### INFORMATION SUPPLIED

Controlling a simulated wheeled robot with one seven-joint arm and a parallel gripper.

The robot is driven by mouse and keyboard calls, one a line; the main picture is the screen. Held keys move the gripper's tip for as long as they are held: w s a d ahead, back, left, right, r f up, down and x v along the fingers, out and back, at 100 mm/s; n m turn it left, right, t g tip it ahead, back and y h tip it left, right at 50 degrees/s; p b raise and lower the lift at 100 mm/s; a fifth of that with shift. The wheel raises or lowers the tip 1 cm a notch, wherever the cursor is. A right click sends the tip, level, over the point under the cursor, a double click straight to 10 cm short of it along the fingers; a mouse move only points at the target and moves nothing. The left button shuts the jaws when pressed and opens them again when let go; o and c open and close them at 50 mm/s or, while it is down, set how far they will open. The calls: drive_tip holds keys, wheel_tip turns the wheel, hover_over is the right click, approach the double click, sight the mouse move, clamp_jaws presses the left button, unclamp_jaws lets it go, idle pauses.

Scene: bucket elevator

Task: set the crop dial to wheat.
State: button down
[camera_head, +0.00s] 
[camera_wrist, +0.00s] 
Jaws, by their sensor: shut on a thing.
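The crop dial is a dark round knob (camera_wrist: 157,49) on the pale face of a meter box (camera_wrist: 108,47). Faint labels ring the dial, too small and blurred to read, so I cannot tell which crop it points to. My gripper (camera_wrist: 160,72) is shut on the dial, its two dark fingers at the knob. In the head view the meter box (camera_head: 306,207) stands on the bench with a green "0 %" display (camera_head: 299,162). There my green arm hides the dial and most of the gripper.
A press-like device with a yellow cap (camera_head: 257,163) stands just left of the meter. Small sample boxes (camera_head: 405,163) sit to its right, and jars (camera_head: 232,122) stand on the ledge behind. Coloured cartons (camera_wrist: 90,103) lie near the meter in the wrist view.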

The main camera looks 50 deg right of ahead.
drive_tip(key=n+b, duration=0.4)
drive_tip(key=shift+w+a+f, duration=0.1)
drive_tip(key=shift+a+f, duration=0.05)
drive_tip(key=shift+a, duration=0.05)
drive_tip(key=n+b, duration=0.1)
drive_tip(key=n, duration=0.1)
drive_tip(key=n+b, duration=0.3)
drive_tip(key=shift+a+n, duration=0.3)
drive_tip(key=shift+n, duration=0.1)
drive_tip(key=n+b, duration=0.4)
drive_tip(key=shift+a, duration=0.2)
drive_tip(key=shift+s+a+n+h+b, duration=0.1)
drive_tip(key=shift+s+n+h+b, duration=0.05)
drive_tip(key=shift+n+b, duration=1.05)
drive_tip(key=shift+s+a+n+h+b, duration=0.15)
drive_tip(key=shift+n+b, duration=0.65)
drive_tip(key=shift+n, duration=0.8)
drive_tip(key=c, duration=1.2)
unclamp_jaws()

### GIVEN PROBLEM
Quote the listing above from its first line to the line with "[camera_wrist, +0.00s]", inclusive, and add nothing.

### EXERCISE RESULT
Controlling a simulated wheeled robot with one seven-joint arm and a parallel gripper.

The robot is driven by mouse and keyboard calls, one a line; the main picture is the screen. Held keys move the gripper's tip for as long as they are held: w s a d ahead, back, left, right, r f up, down and x v along the fingers, out and back, at 100 mm/s; n m turn it left, right, t g tip it ahead, back and y h tip it left, right at 50 degrees/s; p b raise and lower the lift at 100 mm/s; a fifth of that with shift. The wheel raises or lowers the tip 1 cm a notch, wherever the cursor is. A right click sends the tip, level, over the point under the cursor, a double click straight to 10 cm short of it along the fingers; a mouse move only points at the target and moves nothing. The left button shuts the jaws when pressed and opens them again when let go; o and c open and close them at 50 mm/s or, while it is down, set how far they will open. The calls: drive_tip holds keys, wheel_tip turns the wheel, hover_over is the right click, approach the double click, sight the mouse move, clamp_jaws presses the left button, unclamp_jaws lets it go, idle pauses.

Scene: bucket elevator

Task: set the crop dial to wheat.
State: button down
[camera_head, +0.00s] 
[camera_wrist, +0.00s] 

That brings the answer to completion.